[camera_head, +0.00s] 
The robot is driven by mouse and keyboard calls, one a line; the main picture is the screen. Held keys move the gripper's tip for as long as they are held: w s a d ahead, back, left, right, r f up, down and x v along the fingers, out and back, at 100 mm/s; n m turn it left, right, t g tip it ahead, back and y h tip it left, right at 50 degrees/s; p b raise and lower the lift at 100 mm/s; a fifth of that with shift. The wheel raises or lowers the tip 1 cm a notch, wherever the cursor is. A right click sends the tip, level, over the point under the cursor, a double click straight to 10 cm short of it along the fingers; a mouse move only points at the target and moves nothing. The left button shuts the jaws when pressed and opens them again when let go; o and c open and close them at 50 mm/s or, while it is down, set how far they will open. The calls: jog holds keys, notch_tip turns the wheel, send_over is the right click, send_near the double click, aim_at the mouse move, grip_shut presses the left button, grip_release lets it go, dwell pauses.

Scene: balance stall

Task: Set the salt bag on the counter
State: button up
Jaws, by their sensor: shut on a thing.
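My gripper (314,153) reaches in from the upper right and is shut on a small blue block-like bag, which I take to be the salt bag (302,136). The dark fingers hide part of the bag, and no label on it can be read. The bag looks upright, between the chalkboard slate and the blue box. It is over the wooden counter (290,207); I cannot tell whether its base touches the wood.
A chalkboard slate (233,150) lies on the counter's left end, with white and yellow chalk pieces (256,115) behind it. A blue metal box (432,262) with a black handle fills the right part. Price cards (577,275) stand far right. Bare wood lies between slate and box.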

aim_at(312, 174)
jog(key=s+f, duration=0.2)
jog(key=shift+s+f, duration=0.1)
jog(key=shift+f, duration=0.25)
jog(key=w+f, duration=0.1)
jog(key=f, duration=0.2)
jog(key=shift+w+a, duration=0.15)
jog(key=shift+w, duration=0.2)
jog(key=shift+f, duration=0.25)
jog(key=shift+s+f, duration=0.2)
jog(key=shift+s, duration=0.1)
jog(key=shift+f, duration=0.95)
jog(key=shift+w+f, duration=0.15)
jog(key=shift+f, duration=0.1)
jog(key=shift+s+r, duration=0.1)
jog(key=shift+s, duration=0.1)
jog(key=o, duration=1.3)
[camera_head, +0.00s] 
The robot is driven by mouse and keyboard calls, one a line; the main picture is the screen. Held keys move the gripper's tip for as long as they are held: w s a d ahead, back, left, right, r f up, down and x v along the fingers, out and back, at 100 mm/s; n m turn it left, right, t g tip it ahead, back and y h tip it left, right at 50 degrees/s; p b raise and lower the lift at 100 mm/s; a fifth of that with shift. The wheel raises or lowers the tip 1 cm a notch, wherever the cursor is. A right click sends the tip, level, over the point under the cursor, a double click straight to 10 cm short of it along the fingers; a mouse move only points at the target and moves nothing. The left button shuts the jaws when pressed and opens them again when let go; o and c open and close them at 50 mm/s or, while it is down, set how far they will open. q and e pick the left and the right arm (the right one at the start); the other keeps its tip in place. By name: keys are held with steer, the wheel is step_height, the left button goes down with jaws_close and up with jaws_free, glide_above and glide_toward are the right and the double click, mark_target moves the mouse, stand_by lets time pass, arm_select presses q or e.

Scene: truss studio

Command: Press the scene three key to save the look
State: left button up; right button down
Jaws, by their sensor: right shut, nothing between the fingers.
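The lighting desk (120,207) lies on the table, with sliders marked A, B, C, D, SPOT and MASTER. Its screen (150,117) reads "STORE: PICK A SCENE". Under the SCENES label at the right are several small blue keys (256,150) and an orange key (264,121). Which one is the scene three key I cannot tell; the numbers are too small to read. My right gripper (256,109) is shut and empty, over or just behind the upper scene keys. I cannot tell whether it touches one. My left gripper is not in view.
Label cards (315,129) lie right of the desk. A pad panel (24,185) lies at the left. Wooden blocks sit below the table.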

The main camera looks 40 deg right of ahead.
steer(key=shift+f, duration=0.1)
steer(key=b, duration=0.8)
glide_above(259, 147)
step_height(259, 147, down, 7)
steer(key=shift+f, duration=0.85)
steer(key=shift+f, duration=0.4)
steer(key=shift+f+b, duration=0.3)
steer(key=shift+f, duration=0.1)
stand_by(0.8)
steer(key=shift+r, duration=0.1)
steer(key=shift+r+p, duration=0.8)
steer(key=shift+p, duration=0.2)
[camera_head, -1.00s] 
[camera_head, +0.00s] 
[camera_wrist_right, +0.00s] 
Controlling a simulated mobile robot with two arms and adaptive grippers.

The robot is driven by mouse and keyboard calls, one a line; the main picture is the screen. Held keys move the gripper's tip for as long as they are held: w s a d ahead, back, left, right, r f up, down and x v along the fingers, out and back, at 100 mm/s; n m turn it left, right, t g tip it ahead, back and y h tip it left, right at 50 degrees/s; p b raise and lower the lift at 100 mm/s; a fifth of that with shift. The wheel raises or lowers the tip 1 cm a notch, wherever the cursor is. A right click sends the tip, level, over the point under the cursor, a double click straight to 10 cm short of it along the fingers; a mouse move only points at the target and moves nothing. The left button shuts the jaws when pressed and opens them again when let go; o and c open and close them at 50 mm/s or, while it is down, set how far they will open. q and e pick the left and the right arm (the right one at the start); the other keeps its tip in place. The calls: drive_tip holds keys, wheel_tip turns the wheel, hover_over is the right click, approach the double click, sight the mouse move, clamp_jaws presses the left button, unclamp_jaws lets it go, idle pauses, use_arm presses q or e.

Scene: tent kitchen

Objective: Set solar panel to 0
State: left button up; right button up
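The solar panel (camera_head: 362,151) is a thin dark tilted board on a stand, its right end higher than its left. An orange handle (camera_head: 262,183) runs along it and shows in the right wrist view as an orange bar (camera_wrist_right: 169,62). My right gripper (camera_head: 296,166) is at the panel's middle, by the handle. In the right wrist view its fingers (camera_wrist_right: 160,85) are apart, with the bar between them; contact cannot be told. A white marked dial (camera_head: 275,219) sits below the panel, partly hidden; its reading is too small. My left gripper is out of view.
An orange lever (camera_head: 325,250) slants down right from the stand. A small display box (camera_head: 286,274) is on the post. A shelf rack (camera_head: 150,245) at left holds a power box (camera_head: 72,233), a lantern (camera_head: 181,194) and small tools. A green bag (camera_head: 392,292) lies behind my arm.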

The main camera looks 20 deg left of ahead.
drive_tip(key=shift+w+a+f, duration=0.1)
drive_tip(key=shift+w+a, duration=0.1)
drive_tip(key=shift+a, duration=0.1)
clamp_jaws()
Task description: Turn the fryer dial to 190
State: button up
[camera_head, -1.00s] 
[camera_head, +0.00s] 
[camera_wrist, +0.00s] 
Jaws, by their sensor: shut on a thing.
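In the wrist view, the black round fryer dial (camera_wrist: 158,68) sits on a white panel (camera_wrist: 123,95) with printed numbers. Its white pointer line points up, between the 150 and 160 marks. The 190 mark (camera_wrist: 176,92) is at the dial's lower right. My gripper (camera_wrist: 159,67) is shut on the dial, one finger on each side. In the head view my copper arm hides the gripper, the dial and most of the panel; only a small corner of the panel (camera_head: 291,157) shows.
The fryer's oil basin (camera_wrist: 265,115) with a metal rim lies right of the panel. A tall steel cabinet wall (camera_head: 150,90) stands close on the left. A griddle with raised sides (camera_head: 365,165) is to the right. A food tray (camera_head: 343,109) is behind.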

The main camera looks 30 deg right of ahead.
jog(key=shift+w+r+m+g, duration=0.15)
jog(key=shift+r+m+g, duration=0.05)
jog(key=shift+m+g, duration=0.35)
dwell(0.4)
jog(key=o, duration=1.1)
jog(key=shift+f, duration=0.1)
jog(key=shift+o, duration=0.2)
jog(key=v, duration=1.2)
=-=-=
Your goal: In the listing above, locate the line containing "The main camera looks 20 deg left of ahead." and the line containing "[camera_wrist, +0.00s]". Extract those two lines and every line between them, exactly as written, and only those.

Task output:
The main camera looks 20 deg left of ahead.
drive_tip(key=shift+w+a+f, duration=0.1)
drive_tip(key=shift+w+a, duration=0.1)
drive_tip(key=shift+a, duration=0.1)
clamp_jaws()
Task description: Turn the fryer dial to 190
State: button up
[camera_head, -1.00s] 
[camera_head, +0.00s] 
[camera_wrist, +0.00s] 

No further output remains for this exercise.